Exercise prompt
Go through the material below and count the lines with the string "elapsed"; the number is the whole answer.

Raw records

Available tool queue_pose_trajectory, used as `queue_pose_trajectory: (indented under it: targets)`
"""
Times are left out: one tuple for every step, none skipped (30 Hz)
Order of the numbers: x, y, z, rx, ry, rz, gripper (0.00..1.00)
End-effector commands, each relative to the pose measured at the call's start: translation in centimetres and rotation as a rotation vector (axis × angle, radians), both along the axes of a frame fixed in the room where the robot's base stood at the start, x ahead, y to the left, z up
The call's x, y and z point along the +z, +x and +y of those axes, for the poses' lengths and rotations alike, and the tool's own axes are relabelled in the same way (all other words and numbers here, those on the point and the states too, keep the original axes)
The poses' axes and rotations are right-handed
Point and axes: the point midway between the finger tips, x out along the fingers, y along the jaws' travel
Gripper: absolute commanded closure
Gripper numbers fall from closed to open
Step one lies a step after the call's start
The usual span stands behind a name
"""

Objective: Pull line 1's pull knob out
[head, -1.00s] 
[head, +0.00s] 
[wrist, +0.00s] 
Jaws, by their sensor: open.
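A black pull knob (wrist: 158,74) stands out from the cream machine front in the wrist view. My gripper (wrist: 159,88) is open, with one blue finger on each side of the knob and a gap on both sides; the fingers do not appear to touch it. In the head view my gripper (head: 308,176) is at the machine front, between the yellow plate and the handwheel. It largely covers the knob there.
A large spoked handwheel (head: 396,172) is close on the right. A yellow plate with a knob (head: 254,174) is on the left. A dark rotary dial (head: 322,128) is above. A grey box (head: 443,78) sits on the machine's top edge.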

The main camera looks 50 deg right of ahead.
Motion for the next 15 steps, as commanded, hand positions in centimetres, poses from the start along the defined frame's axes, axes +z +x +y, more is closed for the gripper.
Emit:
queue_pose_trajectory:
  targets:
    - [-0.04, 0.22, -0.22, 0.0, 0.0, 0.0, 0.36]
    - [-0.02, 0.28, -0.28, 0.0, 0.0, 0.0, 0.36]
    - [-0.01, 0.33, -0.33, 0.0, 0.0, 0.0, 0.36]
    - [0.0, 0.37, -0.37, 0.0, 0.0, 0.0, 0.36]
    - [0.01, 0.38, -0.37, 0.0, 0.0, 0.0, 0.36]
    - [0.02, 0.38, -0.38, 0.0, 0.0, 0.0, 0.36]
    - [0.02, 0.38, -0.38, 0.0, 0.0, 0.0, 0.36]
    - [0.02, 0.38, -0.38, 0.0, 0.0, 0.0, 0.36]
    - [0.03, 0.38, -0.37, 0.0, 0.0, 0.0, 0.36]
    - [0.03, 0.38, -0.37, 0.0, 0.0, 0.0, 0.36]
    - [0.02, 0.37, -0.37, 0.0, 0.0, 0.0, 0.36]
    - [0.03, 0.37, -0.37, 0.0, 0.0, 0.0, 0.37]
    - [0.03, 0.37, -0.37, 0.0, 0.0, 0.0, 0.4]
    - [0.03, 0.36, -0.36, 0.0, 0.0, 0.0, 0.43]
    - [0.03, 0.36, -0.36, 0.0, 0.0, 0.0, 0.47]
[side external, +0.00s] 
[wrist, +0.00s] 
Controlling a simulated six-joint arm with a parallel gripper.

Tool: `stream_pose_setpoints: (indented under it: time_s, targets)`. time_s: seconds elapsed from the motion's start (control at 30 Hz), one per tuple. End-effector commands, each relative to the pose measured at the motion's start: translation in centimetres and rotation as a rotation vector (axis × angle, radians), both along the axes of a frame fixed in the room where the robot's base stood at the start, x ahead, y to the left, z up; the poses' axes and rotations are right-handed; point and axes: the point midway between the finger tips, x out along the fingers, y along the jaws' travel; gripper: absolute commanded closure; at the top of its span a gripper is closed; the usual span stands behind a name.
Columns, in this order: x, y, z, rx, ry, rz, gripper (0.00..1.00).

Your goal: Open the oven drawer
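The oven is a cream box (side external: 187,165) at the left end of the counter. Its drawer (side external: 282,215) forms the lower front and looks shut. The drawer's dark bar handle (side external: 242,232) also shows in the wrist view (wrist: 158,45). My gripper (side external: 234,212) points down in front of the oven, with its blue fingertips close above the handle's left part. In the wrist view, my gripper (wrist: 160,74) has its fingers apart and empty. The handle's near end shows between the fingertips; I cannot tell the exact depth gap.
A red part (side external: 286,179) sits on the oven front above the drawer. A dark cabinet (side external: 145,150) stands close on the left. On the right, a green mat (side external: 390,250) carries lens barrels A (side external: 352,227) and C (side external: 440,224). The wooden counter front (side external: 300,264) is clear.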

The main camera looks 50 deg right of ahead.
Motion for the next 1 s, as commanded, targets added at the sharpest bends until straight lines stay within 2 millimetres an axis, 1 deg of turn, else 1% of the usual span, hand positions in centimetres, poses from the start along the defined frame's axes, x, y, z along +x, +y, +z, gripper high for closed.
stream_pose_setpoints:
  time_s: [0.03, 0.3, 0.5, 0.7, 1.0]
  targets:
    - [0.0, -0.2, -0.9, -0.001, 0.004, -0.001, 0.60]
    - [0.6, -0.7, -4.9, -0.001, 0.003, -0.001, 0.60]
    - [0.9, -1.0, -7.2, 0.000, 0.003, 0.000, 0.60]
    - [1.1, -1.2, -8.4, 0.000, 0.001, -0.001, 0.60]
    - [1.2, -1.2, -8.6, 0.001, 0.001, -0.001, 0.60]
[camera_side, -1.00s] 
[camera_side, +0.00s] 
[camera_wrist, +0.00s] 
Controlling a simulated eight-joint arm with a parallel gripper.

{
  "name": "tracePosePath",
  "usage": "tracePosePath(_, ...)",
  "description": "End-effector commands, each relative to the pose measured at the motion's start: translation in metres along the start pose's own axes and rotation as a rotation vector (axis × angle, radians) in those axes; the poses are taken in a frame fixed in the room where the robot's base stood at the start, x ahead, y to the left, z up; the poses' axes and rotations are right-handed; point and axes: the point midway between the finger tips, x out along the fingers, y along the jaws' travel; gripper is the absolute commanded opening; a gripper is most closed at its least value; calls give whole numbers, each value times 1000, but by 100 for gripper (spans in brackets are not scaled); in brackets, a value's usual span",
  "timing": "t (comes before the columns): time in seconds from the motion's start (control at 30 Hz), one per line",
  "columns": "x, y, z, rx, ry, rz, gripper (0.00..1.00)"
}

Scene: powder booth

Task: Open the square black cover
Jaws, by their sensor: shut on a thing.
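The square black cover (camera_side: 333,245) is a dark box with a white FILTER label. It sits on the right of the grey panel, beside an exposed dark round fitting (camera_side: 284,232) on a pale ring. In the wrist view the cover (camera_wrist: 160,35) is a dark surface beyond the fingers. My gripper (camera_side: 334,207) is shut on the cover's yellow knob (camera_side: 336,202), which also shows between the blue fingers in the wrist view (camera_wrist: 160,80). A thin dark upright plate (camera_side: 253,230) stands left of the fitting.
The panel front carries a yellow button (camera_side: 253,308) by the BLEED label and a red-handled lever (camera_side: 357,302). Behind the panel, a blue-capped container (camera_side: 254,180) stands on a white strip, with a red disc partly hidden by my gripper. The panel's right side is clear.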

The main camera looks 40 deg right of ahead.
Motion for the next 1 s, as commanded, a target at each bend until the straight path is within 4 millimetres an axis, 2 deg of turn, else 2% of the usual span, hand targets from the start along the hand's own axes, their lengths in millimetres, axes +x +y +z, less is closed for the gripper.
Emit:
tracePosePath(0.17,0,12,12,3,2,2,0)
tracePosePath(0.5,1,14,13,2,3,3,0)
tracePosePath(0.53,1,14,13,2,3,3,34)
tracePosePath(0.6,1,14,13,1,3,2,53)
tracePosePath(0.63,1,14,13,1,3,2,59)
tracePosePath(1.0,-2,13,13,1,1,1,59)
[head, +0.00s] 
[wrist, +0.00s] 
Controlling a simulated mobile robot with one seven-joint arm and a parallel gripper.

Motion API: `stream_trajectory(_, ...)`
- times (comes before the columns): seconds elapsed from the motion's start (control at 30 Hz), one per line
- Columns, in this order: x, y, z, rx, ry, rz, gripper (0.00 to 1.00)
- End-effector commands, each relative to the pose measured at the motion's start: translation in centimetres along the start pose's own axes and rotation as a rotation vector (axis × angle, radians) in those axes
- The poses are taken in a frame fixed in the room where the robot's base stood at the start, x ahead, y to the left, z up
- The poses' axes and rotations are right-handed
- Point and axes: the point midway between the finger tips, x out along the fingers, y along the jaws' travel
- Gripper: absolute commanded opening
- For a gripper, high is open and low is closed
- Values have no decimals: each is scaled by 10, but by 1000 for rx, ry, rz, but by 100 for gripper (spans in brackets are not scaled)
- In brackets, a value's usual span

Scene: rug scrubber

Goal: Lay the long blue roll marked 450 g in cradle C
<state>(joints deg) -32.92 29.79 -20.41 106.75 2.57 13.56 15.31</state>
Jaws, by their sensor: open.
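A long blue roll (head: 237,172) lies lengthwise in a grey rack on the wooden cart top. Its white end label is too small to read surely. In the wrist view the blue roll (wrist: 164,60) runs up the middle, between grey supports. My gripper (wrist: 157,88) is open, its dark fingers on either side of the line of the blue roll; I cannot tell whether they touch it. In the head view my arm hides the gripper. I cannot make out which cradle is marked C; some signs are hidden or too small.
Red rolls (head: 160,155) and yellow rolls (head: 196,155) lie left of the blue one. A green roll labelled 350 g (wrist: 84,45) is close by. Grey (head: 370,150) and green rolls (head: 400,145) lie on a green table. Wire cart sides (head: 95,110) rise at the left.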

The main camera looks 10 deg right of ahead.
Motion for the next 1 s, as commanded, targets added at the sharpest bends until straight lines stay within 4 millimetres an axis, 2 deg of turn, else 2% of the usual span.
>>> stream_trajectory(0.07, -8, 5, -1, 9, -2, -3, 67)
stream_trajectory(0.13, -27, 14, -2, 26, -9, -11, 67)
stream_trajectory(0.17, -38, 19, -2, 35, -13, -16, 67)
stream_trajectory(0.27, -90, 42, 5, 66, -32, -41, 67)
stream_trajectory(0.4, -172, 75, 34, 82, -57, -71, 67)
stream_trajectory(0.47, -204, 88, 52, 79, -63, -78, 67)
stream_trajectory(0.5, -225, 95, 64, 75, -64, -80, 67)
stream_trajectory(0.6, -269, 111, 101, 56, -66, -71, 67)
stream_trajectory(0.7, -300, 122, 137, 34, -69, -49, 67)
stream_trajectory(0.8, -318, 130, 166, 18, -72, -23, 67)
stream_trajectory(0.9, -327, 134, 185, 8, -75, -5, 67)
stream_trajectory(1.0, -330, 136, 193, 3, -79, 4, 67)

Written answer
2